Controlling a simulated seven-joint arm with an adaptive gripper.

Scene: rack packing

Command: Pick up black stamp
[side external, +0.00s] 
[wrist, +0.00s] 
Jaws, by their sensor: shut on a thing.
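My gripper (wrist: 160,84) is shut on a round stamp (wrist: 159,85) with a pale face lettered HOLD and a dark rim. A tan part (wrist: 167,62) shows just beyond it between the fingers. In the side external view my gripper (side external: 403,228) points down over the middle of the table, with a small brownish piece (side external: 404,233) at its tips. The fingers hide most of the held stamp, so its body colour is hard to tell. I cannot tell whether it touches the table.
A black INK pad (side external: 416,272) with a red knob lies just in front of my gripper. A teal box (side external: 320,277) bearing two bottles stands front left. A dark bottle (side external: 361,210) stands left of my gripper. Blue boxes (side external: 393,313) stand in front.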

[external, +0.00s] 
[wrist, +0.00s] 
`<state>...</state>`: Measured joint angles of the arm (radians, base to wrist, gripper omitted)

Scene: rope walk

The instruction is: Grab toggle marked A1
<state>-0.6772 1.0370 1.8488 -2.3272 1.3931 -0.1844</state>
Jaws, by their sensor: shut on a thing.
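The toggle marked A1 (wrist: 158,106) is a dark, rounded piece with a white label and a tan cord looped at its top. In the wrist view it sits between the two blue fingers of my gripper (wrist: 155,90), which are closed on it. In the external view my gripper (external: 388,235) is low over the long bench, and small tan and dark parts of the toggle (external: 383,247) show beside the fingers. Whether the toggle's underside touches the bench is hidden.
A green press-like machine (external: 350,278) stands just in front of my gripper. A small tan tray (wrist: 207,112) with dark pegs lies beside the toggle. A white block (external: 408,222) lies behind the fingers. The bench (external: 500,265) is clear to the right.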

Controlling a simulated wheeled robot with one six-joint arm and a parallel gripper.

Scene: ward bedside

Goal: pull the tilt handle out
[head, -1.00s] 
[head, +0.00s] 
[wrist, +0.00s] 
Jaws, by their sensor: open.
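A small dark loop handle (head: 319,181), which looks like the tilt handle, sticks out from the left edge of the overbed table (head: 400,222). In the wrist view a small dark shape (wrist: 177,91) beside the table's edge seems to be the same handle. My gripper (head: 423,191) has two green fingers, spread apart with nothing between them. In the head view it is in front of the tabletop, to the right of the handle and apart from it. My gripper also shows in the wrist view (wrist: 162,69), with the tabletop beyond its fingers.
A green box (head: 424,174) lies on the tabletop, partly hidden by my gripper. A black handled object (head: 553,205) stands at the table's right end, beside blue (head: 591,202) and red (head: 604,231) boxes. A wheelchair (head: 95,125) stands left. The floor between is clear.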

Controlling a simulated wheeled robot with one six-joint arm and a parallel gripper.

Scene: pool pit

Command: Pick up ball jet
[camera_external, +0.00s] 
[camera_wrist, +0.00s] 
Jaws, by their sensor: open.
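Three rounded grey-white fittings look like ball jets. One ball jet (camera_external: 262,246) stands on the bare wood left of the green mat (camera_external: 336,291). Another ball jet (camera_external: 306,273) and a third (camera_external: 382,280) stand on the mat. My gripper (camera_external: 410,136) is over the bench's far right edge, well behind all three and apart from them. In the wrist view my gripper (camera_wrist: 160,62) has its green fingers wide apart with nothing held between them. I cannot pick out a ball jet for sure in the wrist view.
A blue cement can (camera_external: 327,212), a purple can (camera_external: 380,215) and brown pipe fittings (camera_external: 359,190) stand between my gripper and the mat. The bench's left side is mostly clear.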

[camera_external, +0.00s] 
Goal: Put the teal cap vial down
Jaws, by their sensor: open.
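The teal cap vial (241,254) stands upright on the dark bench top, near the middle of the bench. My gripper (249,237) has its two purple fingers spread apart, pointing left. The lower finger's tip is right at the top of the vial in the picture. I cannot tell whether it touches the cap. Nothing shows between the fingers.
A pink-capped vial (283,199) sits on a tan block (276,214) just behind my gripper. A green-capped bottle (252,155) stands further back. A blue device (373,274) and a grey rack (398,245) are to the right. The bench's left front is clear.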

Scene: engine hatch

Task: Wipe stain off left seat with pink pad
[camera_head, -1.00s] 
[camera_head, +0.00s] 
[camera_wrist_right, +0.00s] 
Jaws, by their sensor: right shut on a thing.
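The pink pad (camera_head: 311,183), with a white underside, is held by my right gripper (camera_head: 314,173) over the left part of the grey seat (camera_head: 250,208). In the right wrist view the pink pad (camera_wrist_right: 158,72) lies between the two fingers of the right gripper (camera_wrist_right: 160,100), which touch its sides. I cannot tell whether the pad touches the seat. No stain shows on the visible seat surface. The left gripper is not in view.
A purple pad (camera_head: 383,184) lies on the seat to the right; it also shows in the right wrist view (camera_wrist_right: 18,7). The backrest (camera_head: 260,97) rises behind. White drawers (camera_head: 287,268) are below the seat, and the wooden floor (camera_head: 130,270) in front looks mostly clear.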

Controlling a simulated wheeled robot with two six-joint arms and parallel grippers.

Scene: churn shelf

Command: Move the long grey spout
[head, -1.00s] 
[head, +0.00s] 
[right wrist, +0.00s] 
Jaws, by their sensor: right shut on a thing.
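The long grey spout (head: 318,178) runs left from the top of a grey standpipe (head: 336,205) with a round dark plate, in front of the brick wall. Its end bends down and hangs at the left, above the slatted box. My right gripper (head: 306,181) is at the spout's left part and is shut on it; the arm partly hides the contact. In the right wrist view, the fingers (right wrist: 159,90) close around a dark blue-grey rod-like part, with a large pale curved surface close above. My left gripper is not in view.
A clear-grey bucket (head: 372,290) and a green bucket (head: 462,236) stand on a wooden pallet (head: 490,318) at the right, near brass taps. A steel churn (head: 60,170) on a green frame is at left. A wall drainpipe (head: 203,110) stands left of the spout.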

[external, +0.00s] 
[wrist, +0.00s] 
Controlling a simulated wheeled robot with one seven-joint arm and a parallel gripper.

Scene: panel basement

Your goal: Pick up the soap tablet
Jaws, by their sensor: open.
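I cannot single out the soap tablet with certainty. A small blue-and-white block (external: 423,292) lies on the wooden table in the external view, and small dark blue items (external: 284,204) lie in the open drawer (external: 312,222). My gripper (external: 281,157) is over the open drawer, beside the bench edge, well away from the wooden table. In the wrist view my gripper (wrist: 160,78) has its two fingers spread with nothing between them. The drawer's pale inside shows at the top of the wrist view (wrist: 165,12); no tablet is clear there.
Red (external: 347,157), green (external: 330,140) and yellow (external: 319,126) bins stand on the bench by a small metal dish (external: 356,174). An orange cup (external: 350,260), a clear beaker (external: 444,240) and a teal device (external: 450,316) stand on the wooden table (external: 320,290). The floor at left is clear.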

+ + +

Problem. Please repeat the listing exactly, with nothing left out.

Task result.
Controlling a simulated seven-joint arm with an adaptive gripper.

Scene: rack packing

Command: Pick up black stamp
[side external, +0.00s] 
[wrist, +0.00s] 
Jaws, by their sensor: shut on a thing.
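My gripper (wrist: 160,84) is shut on a round stamp (wrist: 159,85) with a pale face lettered HOLD and a dark rim. A tan part (wrist: 167,62) shows just beyond it between the fingers. In the side external view my gripper (side external: 403,228) points down over the middle of the table, with a small brownish piece (side external: 404,233) at its tips. The fingers hide most of the held stamp, so its body colour is hard to tell. I cannot tell whether it touches the table.
A black INK pad (side external: 416,272) with a red knob lies just in front of my gripper. A teal box (side external: 320,277) bearing two bottles stands front left. A dark bottle (side external: 361,210) stands left of my gripper. Blue boxes (side external: 393,313) stand in front.

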[external, +0.00s] 
[wrist, +0.00s] 
`<state>...</state>`: Measured joint angles of the arm (radians, base to wrist, gripper omitted)

Scene: rope walk

The instruction is: Grab toggle marked A1
<state>-0.6772 1.0370 1.8488 -2.3272 1.3931 -0.1844</state>
Jaws, by their sensor: shut on a thing.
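The toggle marked A1 (wrist: 158,106) is a dark, rounded piece with a white label and a tan cord looped at its top. In the wrist view it sits between the two blue fingers of my gripper (wrist: 155,90), which are closed on it. In the external view my gripper (external: 388,235) is low over the long bench, and small tan and dark parts of the toggle (external: 383,247) show beside the fingers. Whether the toggle's underside touches the bench is hidden.
A green press-like machine (external: 350,278) stands just in front of my gripper. A small tan tray (wrist: 207,112) with dark pegs lies beside the toggle. A white block (external: 408,222) lies behind the fingers. The bench (external: 500,265) is clear to the right.

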Controlling a simulated wheeled robot with one six-joint arm and a parallel gripper.

Scene: ward bedside

Goal: pull the tilt handle out
[head, -1.00s] 
[head, +0.00s] 
[wrist, +0.00s] 
Jaws, by their sensor: open.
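A small dark loop handle (head: 319,181), which looks like the tilt handle, sticks out from the left edge of the overbed table (head: 400,222). In the wrist view a small dark shape (wrist: 177,91) beside the table's edge seems to be the same handle. My gripper (head: 423,191) has two green fingers, spread apart with nothing between them. In the head view it is in front of the tabletop, to the right of the handle and apart from it. My gripper also shows in the wrist view (wrist: 162,69), with the tabletop beyond its fingers.
A green box (head: 424,174) lies on the tabletop, partly hidden by my gripper. A black handled object (head: 553,205) stands at the table's right end, beside blue (head: 591,202) and red (head: 604,231) boxes. A wheelchair (head: 95,125) stands left. The floor between is clear.

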Controlling a simulated wheeled robot with one six-joint arm and a parallel gripper.

Scene: pool pit

Command: Pick up ball jet
[camera_external, +0.00s] 
[camera_wrist, +0.00s] 
Jaws, by their sensor: open.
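Three rounded grey-white fittings look like ball jets. One ball jet (camera_external: 262,246) stands on the bare wood left of the green mat (camera_external: 336,291). Another ball jet (camera_external: 306,273) and a third (camera_external: 382,280) stand on the mat. My gripper (camera_external: 410,136) is over the bench's far right edge, well behind all three and apart from them. In the wrist view my gripper (camera_wrist: 160,62) has its green fingers wide apart with nothing held between them. I cannot pick out a ball jet for sure in the wrist view.
A blue cement can (camera_external: 327,212), a purple can (camera_external: 380,215) and brown pipe fittings (camera_external: 359,190) stand between my gripper and the mat. The bench's left side is mostly clear.

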[camera_external, +0.00s] 
Goal: Put the teal cap vial down
Jaws, by their sensor: open.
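The teal cap vial (241,254) stands upright on the dark bench top, near the middle of the bench. My gripper (249,237) has its two purple fingers spread apart, pointing left. The lower finger's tip is right at the top of the vial in the picture. I cannot tell whether it touches the cap. Nothing shows between the fingers.
A pink-capped vial (283,199) sits on a tan block (276,214) just behind my gripper. A green-capped bottle (252,155) stands further back. A blue device (373,274) and a grey rack (398,245) are to the right. The bench's left front is clear.

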Scene: engine hatch

Task: Wipe stain off left seat with pink pad
[camera_head, -1.00s] 
[camera_head, +0.00s] 
[camera_wrist_right, +0.00s] 
Jaws, by their sensor: right shut on a thing.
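The pink pad (camera_head: 311,183), with a white underside, is held by my right gripper (camera_head: 314,173) over the left part of the grey seat (camera_head: 250,208). In the right wrist view the pink pad (camera_wrist_right: 158,72) lies between the two fingers of the right gripper (camera_wrist_right: 160,100), which touch its sides. I cannot tell whether the pad touches the seat. No stain shows on the visible seat surface. The left gripper is not in view.
A purple pad (camera_head: 383,184) lies on the seat to the right; it also shows in the right wrist view (camera_wrist_right: 18,7). The backrest (camera_head: 260,97) rises behind. White drawers (camera_head: 287,268) are below the seat, and the wooden floor (camera_head: 130,270) in front looks mostly clear.

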Controlling a simulated wheeled robot with two six-joint arms and parallel grippers.

Scene: churn shelf

Command: Move the long grey spout
[head, -1.00s] 
[head, +0.00s] 
[right wrist, +0.00s] 
Jaws, by their sensor: right shut on a thing.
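The long grey spout (head: 318,178) runs left from the top of a grey standpipe (head: 336,205) with a round dark plate, in front of the brick wall. Its end bends down and hangs at the left, above the slatted box. My right gripper (head: 306,181) is at the spout's left part and is shut on it; the arm partly hides the contact. In the right wrist view, the fingers (right wrist: 159,90) close around a dark blue-grey rod-like part, with a large pale curved surface close above. My left gripper is not in view.
A clear-grey bucket (head: 372,290) and a green bucket (head: 462,236) stand on a wooden pallet (head: 490,318) at the right, near brass taps. A steel churn (head: 60,170) on a green frame is at left. A wall drainpipe (head: 203,110) stands left of the spout.

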[external, +0.00s] 
[wrist, +0.00s] 
Controlling a simulated wheeled robot with one seven-joint arm and a parallel gripper.

Scene: panel basement

Your goal: Pick up the soap tablet
Jaws, by their sensor: open.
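I cannot single out the soap tablet with certainty. A small blue-and-white block (external: 423,292) lies on the wooden table in the external view, and small dark blue items (external: 284,204) lie in the open drawer (external: 312,222). My gripper (external: 281,157) is over the open drawer, beside the bench edge, well away from the wooden table. In the wrist view my gripper (wrist: 160,78) has its two fingers spread with nothing between them. The drawer's pale inside shows at the top of the wrist view (wrist: 165,12); no tablet is clear there.
Red (external: 347,157), green (external: 330,140) and yellow (external: 319,126) bins stand on the bench by a small metal dish (external: 356,174). An orange cup (external: 350,260), a clear beaker (external: 444,240) and a teal device (external: 450,316) stand on the wooden table (external: 320,290). The floor at left is clear.

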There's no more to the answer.